▶ THE PROBLEM:
Extract all data as written.
- - -
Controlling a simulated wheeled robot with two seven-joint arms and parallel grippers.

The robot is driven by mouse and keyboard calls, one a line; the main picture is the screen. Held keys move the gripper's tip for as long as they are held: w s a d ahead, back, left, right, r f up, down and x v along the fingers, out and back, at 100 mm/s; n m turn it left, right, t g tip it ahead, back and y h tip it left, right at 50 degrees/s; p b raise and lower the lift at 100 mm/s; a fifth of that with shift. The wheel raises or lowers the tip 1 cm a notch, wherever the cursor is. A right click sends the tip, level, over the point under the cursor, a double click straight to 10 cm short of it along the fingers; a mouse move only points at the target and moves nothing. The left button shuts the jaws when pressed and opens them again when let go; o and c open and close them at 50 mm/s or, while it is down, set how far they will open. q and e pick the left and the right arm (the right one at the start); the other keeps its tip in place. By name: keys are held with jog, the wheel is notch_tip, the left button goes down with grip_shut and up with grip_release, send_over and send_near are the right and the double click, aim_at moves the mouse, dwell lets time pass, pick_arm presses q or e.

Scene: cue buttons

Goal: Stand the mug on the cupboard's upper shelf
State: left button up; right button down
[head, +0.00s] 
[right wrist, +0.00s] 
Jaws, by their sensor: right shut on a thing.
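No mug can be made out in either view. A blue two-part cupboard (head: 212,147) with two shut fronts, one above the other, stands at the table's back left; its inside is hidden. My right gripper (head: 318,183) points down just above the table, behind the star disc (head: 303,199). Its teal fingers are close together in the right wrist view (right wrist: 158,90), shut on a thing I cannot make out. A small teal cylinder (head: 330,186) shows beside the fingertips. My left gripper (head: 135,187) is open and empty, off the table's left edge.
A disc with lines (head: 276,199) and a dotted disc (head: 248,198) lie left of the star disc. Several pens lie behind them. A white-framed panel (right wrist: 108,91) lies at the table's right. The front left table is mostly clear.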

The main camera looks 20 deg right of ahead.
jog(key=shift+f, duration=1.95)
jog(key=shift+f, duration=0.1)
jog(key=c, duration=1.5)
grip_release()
- - -
▶ WRITTEN RESPONSE:
Controlling a simulated wheeled robot with two seven-joint arms and parallel grippers.

The robot is driven by mouse and keyboard calls, one a line; the main picture is the screen. Held keys move the gripper's tip for as long as they are held: w s a d ahead, back, left, right, r f up, down and x v along the fingers, out and back, at 100 mm/s; n m turn it left, right, t g tip it ahead, back and y h tip it left, right at 50 degrees/s; p b raise and lower the lift at 100 mm/s; a fifth of that with shift. The wheel raises or lowers the tip 1 cm a notch, wherever the cursor is. A right click sends the tip, level, over the point under the cursor, a double click straight to 10 cm short of it along the fingers; a mouse move only points at the target and moves nothing. The left button shuts the jaws when pressed and opens them again when let go; o and c open and close them at 50 mm/s or, while it is down, set how far they will open. q and e pick the left and the right arm (the right one at the start); the other keeps its tip in place. By name: keys are held with jog, the wheel is notch_tip, the left button goes down with grip_shut and up with grip_release, send_over and send_near are the right and the double click, aim_at moves the mouse, dwell lets time pass, pick_arm presses q or e.

Scene: cue buttons

Goal: Stand the mug on the cupboard's upper shelf
State: left button up; right button down
[head, +0.00s] 
[right wrist, +0.00s] 
Jaws, by their sensor: right shut on a thing.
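No mug can be made out in either view. A blue two-part cupboard (head: 212,147) with two shut fronts, one above the other, stands at the table's back left; its inside is hidden. My right gripper (head: 318,183) points down just above the table, behind the star disc (head: 303,199). Its teal fingers are close together in the right wrist view (right wrist: 158,90), shut on a thing I cannot make out. A small teal cylinder (head: 330,186) shows beside the fingertips. My left gripper (head: 135,187) is open and empty, off the table's left edge.
A disc with lines (head: 276,199) and a dotted disc (head: 248,198) lie left of the star disc. Several pens lie behind them. A white-framed panel (right wrist: 108,91) lies at the table's right. The front left table is mostly clear.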

The main camera looks 20 deg right of ahead.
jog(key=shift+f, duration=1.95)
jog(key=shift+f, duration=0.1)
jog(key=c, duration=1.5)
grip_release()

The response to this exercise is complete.